* To do:
Please write out the material that follows, exactly as it stands.

* Given data:
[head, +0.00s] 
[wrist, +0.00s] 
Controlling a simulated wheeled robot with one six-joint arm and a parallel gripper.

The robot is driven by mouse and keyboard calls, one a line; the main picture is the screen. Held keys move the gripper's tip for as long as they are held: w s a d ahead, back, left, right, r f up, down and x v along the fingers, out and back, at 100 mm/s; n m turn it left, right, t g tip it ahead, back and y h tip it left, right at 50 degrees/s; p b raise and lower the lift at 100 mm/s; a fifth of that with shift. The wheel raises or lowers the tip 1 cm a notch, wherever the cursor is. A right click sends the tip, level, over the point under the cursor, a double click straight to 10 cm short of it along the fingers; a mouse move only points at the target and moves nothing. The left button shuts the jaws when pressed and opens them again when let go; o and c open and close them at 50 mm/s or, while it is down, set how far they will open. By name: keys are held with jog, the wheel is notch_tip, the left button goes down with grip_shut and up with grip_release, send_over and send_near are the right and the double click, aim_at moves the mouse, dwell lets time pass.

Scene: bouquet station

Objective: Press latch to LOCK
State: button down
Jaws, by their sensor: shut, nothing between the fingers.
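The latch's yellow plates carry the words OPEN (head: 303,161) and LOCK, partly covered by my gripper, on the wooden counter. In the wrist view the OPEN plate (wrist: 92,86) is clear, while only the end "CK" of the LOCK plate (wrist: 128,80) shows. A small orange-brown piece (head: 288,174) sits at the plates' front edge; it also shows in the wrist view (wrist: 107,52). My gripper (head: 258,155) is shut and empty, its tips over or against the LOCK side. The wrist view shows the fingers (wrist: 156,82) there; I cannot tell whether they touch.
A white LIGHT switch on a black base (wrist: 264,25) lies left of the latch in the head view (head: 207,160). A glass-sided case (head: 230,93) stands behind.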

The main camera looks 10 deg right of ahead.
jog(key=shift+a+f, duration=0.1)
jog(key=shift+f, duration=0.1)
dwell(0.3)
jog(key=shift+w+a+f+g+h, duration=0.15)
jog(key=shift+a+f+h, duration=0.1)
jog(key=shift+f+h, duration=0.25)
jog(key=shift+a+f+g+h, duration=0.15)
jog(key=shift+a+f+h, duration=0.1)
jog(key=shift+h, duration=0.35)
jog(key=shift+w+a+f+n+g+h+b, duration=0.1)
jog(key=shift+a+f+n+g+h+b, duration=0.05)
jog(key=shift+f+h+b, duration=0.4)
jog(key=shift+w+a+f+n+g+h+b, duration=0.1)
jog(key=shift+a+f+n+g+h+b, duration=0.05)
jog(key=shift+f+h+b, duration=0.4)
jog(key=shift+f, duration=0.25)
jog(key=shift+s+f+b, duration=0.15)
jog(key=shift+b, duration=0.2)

* Task solution:
[head, +0.00s] 
[wrist, +0.00s] 
Controlling a simulated wheeled robot with one six-joint arm and a parallel gripper.

The robot is driven by mouse and keyboard calls, one a line; the main picture is the screen. Held keys move the gripper's tip for as long as they are held: w s a d ahead, back, left, right, r f up, down and x v along the fingers, out and back, at 100 mm/s; n m turn it left, right, t g tip it ahead, back and y h tip it left, right at 50 degrees/s; p b raise and lower the lift at 100 mm/s; a fifth of that with shift. The wheel raises or lowers the tip 1 cm a notch, wherever the cursor is. A right click sends the tip, level, over the point under the cursor, a double click straight to 10 cm short of it along the fingers; a mouse move only points at the target and moves nothing. The left button shuts the jaws when pressed and opens them again when let go; o and c open and close them at 50 mm/s or, while it is down, set how far they will open. By name: keys are held with jog, the wheel is notch_tip, the left button goes down with grip_shut and up with grip_release, send_over and send_near are the right and the double click, aim_at moves the mouse, dwell lets time pass.

Scene: bouquet station

Objective: Press latch to LOCK
State: button down
Jaws, by their sensor: shut, nothing between the fingers.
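The latch's yellow plates carry the words OPEN (head: 303,161) and LOCK, partly covered by my gripper, on the wooden counter. In the wrist view the OPEN plate (wrist: 92,86) is clear, while only the end "CK" of the LOCK plate (wrist: 128,80) shows. A small orange-brown piece (head: 288,174) sits at the plates' front edge; it also shows in the wrist view (wrist: 107,52). My gripper (head: 258,155) is shut and empty, its tips over or against the LOCK side. The wrist view shows the fingers (wrist: 156,82) there; I cannot tell whether they touch.
A white LIGHT switch on a black base (wrist: 264,25) lies left of the latch in the head view (head: 207,160). A glass-sided case (head: 230,93) stands behind.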

The main camera looks 10 deg right of ahead.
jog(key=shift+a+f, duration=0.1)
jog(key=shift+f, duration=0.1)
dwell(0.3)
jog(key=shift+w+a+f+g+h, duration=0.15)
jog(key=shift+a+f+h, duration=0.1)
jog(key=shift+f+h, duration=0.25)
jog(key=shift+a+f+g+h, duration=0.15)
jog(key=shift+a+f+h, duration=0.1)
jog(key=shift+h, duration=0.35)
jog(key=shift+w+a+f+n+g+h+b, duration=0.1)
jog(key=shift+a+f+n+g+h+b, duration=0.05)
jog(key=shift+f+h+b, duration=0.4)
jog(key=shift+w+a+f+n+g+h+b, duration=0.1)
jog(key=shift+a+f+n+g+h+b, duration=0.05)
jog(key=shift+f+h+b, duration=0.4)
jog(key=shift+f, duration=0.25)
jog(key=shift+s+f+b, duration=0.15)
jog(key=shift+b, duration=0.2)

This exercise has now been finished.